A neighbourhood planning and infrastructure bill has been announced by government to help it reach its target of delivering one million homes in England by 2020.
The bill was formally announced by the Queen during the state opening of parliament today.
Here are the key elements of the bill with some early industry reactions:
Neighbourhood planning
Strengthen neighbourhood planning by making local government duty to support groups more transparent and improving the process for reviewing and updating plans.
Analysis: Housebuilding plans are more than 10% higher in the first areas with a neighbourhood plan as opposed to the council’s Local Plan, according to government figures.
British Property Federation chief executive Melanie Leech said: “We are very pleased to see this included in the bill, as neighbourhood planning has proved to be an extremely effective tool for ensuring that development is brought about in a way that is supported by local communities and meets their needs.”
Planning
Limit local authority use of pre-commencement planning conditions to speed up housebuilding.
Analysis: Leech said: “While we welcome the change, we would like to see more detail on how this is going to be enforced and how already-stretched local authorities will cope. Conditions for development should be agreed as part of the pre-application process, and we would hope that the planning process is not made over-complicated to compensate.”
Compulsory purchase
New framework for agreeing compensation, based on the principle that compensation should be based on the market value of the land in the absence of the scheme underlying the compulsory purchase.
Analysis: RICS head of UK policy Jeremy Blackburn said: “The current system is slow and cumbersome and does much to delay the delivery of much-needed new homes and infrastructure. A new framework that defines compensation across all schemes would be a seismic shift.”
National Infrastructure Commission
Establish the commission as a statutory body to provide government with expert, independent advice on infrastructure issues and unlock the economic potential of the UK to ensure growth is distributed across the country.
Analysis: Leech said: “To see a firm commitment to driving the infrastructure agenda forward by making the NIC a statutory body is extremely welcome. We would be interested to see the Treasury’s response to its consultation on structure and governance of the NIC earlier this year, as there are a number of questions that need answering, particularly around who will be on the commission and how it will continue to be independent once statutory.”
Land Registry
Privatise the Land Registry, supporting the delivery of a digitally-based land registration service.

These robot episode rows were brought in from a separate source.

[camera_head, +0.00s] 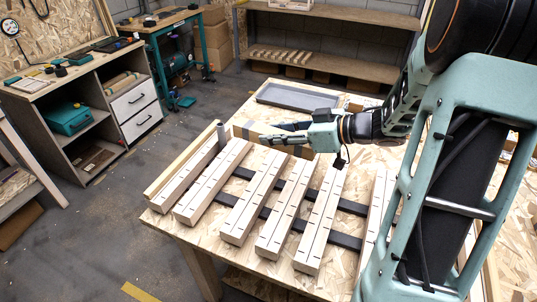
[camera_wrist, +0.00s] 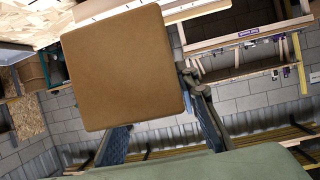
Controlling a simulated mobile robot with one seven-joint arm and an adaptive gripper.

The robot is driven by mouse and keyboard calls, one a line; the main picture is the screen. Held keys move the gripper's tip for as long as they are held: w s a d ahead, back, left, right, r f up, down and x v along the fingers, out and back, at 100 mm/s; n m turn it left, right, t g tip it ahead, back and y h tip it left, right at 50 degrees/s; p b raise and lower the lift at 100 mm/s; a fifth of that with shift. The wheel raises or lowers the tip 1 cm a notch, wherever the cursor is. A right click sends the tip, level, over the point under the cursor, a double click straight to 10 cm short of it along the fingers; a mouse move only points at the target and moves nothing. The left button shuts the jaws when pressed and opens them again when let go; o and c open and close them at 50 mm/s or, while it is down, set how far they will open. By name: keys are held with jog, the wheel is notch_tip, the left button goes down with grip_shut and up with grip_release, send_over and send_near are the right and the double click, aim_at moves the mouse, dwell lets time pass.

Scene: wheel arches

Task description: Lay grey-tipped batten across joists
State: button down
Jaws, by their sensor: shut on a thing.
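Several pale joists (camera_head: 254,197) with dark marks lie side by side on the table, with dark strips (camera_head: 267,213) running crosswise between them. My gripper (camera_head: 279,135) is above their far ends, shut on a brown piece. In the wrist view, the brown piece (camera_wrist: 122,66) shows a flat, nearly square face close to the camera, with my finger parts beside and below it. In the head view, a brown length with grey bands (camera_head: 302,151) shows behind and below the fingers. I cannot tell whether a grey tip is on it, or whether it touches the joists.
A short grey upright (camera_head: 222,134) stands by the far end of the left joists. A dark grey tray (camera_head: 298,97) lies at the table's back. A drawer workbench (camera_head: 133,100) and a green-legged bench (camera_head: 170,50) stand left. My arm hides the table's right side.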

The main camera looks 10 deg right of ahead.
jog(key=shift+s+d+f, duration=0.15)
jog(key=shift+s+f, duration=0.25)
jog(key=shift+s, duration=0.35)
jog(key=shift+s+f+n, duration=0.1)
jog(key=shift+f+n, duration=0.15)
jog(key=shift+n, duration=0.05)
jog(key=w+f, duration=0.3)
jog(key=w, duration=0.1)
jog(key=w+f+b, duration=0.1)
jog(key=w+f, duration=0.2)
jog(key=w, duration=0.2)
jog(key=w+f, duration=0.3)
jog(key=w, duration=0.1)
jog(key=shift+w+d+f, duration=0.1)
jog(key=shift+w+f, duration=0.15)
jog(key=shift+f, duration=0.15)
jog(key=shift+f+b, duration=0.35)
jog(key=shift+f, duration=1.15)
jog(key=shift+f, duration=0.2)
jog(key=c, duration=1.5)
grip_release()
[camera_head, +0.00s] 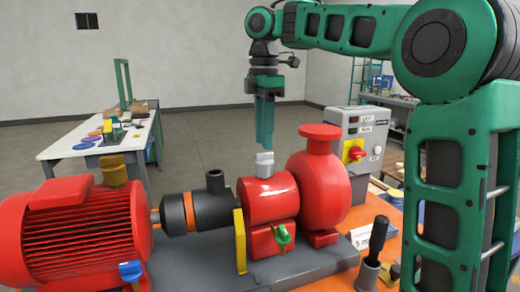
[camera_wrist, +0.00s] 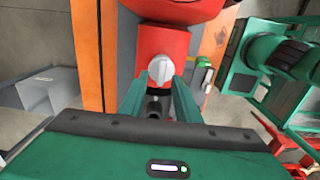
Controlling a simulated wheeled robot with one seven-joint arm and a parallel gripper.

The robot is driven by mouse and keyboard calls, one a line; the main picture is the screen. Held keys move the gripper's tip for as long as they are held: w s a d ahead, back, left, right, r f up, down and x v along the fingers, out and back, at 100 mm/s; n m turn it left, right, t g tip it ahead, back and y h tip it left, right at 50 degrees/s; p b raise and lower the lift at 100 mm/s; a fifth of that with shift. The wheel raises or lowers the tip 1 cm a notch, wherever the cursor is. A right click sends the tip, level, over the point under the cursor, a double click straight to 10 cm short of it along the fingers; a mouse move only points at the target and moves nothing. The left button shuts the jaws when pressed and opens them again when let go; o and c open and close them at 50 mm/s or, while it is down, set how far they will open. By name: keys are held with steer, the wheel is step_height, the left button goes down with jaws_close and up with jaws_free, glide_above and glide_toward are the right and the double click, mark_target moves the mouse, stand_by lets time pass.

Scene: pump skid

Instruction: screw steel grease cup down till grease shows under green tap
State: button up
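The steel grease cup (camera_head: 264,164) stands upright on top of the red bearing housing (camera_head: 268,198); it also shows in the wrist view (camera_wrist: 157,73), at and beyond my fingertips. The green tap (camera_head: 283,236) sits low on the near side of that housing, and green shows there in the wrist view (camera_wrist: 206,63). My gripper (camera_head: 264,146) points straight down just above the cup. In the wrist view its green fingers (camera_wrist: 161,84) are apart with nothing held between them. I cannot make out any grease at the tap.
The red pump casing (camera_head: 321,185) rises close right of the cup. The black coupling part (camera_head: 195,210) with its upright stub and the red motor (camera_head: 78,230) stand left. A grey control box (camera_head: 362,135) is behind. A black-handled tool (camera_head: 376,242) stands front right.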

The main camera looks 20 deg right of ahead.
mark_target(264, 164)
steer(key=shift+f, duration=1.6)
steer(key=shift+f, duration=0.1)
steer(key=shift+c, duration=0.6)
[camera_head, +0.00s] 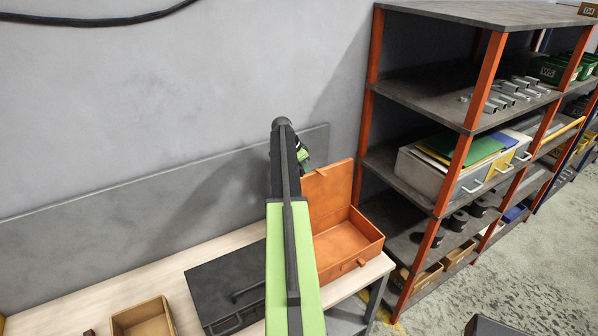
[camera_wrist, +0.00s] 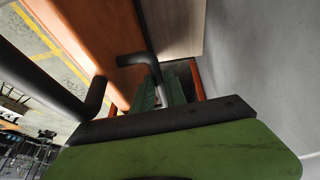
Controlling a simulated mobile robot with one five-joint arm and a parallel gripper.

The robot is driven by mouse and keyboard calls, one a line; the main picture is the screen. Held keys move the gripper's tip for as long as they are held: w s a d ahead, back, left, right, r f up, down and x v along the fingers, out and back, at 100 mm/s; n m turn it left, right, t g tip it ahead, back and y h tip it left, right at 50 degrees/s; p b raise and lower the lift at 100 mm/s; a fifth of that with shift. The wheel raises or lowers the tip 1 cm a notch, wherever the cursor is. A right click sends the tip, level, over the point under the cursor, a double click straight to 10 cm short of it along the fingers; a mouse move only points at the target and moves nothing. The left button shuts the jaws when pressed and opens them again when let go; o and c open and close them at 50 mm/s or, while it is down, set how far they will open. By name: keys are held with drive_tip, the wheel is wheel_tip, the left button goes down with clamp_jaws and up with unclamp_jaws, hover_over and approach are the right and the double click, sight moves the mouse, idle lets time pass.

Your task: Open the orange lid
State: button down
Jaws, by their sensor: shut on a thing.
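The orange box (camera_head: 350,243) sits on the bench to the right of my arm and looks empty. Its orange lid (camera_head: 330,187) stands raised at the back of the box, roughly upright. The lid's left part is hidden behind my arm. In the wrist view the orange lid (camera_wrist: 88,45) runs as a broad panel between my two dark, bent fingers. My gripper (camera_wrist: 111,80) is shut on the lid near its edge. In the head view my fingertips are hidden; only a bit of the green wrist shows beside the lid's upper left corner.
A black case (camera_head: 215,275) with a handle lies left of my arm on the pale bench (camera_head: 95,312). A tan bin (camera_head: 145,318) stands farther left. A grey wall is behind. An orange-framed shelf (camera_head: 430,105) stands close on the right, holding trays and brackets.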

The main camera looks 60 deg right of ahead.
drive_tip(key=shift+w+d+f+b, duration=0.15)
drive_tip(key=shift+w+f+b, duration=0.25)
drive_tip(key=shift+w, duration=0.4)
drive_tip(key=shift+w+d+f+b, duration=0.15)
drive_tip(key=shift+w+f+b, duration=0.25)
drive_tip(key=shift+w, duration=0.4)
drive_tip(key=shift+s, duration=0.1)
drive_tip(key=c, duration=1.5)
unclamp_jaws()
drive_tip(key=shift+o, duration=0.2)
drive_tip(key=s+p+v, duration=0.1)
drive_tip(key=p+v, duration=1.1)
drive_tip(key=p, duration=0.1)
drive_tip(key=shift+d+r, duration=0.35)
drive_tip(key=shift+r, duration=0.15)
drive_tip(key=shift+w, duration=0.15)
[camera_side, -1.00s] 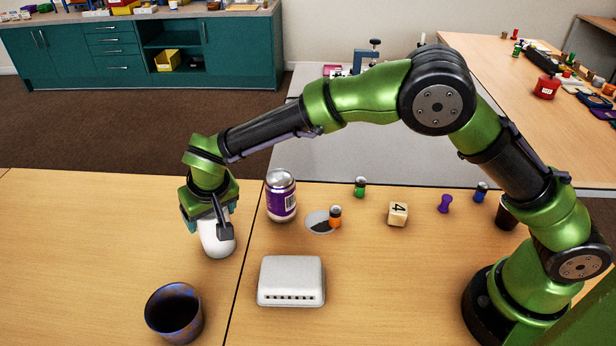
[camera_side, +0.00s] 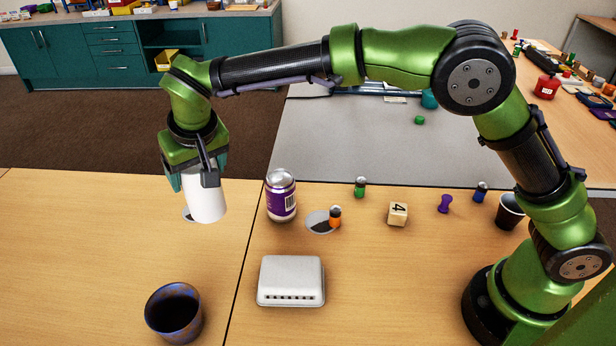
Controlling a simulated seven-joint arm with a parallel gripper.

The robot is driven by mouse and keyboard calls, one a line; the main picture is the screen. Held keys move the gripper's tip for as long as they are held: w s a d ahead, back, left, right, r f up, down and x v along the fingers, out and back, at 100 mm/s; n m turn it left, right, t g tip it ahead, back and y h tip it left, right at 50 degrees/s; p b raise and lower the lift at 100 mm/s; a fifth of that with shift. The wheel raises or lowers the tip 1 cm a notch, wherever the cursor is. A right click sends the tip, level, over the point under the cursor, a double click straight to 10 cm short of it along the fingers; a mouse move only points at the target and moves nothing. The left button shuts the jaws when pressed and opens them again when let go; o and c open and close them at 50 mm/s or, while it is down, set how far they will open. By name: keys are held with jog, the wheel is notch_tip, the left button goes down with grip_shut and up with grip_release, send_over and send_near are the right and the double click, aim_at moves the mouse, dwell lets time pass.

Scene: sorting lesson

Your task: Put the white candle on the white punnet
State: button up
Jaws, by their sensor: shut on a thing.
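My gripper (camera_side: 194,180) is shut on the white candle (camera_side: 208,204), a plain white cylinder. It holds the candle slightly tilted, raised above the left part of the table. The gripper's fingers hide the candle's upper part. The white punnet (camera_side: 291,279) is a low white box with rounded corners and a row of dark slots along its front. It sits on the table to the right of and nearer the camera than my gripper. Nothing lies on top of it.
A dark blue-brown cup (camera_side: 174,312) stands left of the punnet. A purple can (camera_side: 281,196) stands behind it.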

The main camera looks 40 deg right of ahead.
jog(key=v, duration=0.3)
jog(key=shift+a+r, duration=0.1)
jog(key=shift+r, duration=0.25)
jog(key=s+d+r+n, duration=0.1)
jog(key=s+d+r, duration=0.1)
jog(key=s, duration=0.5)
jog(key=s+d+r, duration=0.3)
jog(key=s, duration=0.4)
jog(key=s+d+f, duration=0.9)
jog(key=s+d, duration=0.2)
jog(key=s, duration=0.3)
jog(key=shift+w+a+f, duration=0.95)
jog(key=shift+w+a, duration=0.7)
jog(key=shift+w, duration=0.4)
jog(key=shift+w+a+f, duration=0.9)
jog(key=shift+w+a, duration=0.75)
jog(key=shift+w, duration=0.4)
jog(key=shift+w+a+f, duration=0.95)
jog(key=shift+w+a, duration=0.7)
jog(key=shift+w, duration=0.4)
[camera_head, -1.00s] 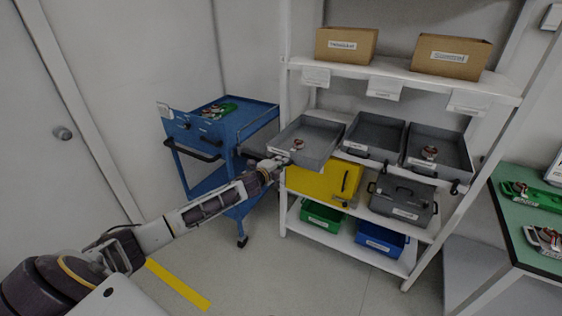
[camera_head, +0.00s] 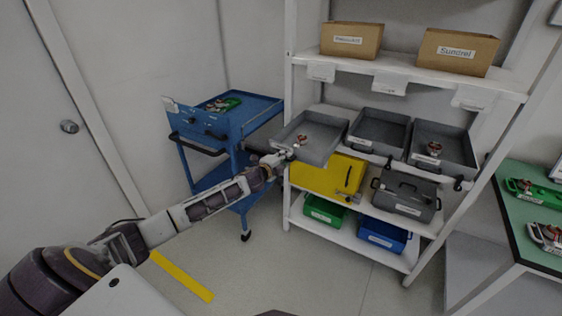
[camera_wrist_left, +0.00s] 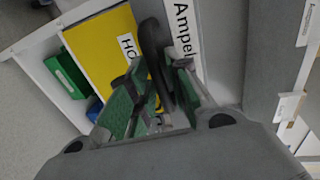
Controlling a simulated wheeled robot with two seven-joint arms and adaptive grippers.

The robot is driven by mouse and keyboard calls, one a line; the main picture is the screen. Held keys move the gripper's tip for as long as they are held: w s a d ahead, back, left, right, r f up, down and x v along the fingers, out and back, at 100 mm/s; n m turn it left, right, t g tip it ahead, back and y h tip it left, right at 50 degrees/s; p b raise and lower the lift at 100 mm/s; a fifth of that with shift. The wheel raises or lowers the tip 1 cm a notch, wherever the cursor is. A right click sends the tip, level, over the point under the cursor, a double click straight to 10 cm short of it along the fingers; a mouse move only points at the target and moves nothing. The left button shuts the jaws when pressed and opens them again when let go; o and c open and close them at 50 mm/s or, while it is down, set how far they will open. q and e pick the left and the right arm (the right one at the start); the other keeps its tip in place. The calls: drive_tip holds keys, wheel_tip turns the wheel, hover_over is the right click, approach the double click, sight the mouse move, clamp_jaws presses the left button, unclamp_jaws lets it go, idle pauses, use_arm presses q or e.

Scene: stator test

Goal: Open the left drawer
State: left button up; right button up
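The left drawer (camera_head: 318,130) is a grey open-topped tray at the left end of the shelf's middle tier. It sticks out in front of the two grey drawers beside it. A small copper-and-metal part (camera_head: 302,140) lies in it. My left gripper (camera_head: 283,156) is at the drawer's front. In the left wrist view, the black handle (camera_wrist_left: 154,42) runs between the green-padded fingers (camera_wrist_left: 160,98), which look closed around it. My right gripper is not in view.
Below are a yellow case (camera_head: 325,174), a grey toolbox (camera_head: 405,193), and green (camera_head: 323,210) and blue (camera_head: 382,236) bins. A green-topped table (camera_head: 515,200) is at right. The floor in front is clear.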

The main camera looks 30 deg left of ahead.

Analysis: Richard Close, head of lease advisory at Daniel Watney, said: “The Land Registry is a respected institution largely because of its impartiality – a sell-off may put this under threat. It will only be through public ownership that the Land Registry can continue to take a strategic view on things which might not at first seem commercially appealing, like integrating blockchain technology and distributed ledgers to boost trust. Private owners are less likely to adopt a ‘one step back, two steps forward’ policy when shareholders have to be appeased.”